The first Brazilian Symposium on the Treatment and Characterization of Gems was held at the School of Mines of the Federal University of Ouro Preto, in Minas Gerais, Nov. 5-8, 2000. Brazil’s Minas Gerais state has produced some of the most significant gem finds in the world, including large quantities of gem materials that can be treated to make them more salable. Considering the enormous commercial potential of Brazilian gems, Brazil’s recognition of the importance of disseminating enhancement information is a great relief to many in the jewelry industry.
Irradiation. Approximately 130 people attended the conference, including Alice Keller, editor of the Gemological Institute of America’s Gems & Gemology. On the subject of irradiation enhancement, Keller writes: “One of the problems with commercial irradiation of gems, according to Paulo Rela of the Brazilian Sterilization Co., is that stones from different deposits will respond differently to the same process. Only with careful experimentation can the potential results be determined.” Keller reports that the cost to irradiate gems at the Institute for Energy and Nuclear Research (IPEN) ranges from approximately $10-$50 per kilo of quartz, and roughly $300-$400 per kilo of topaz.

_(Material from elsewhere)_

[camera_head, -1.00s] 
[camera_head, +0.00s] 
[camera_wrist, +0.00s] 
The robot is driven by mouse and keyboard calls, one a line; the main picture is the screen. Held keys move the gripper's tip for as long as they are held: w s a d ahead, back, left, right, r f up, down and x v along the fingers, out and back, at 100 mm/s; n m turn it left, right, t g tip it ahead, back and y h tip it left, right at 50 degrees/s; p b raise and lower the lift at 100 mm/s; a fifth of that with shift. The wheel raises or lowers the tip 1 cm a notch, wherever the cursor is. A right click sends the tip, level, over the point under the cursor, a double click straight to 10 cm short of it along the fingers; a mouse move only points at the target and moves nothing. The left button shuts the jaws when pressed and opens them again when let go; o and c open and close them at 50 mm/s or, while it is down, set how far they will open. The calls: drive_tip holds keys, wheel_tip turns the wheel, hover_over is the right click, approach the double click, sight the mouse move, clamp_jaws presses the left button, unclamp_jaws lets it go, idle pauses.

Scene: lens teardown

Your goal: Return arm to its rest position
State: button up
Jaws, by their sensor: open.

Some of the more commonly irradiated beryls—which are treated using electron and gamma irradiation as well as with heat—are dark blue maxixe beryls created from aqua; green or yellow beryl from colorless beryls; and deep pink morganites from lighter colors. Irradiation also produces orange-yellow body-color opal, various colors of diamond and quartz, blue and yellow topaz, red tourmaline (from pinks), and lavender kunzites (from pale pinks). Unless the gem color fades—as it sometimes does in the maxixe or yellow beryls, for example—there is no easy means of detection. It has been confirmed that gamma irradiation with subsequent heat treatment can produce tourmalines of “golden” yellow, “rubellite” red, and violet. Bench jewelers should be aware that heat greater than 450°C can change these gems to colorless.
Fillers. On the subject of fracture filling, the Brazilian Symposium mentioned only emeralds, says Keller. But tourmalines also are routinely filled, and Brazil produces a lot of tourmaline. Most often, according to lab reports, if you see a filled tourmaline, it’s typically a rubellite or bicolor. These two are commonly fractured and in greater demand than most other colors, with one big exception—Paraíba. (See “Paraíba’s Tucson Connection,” p. 40)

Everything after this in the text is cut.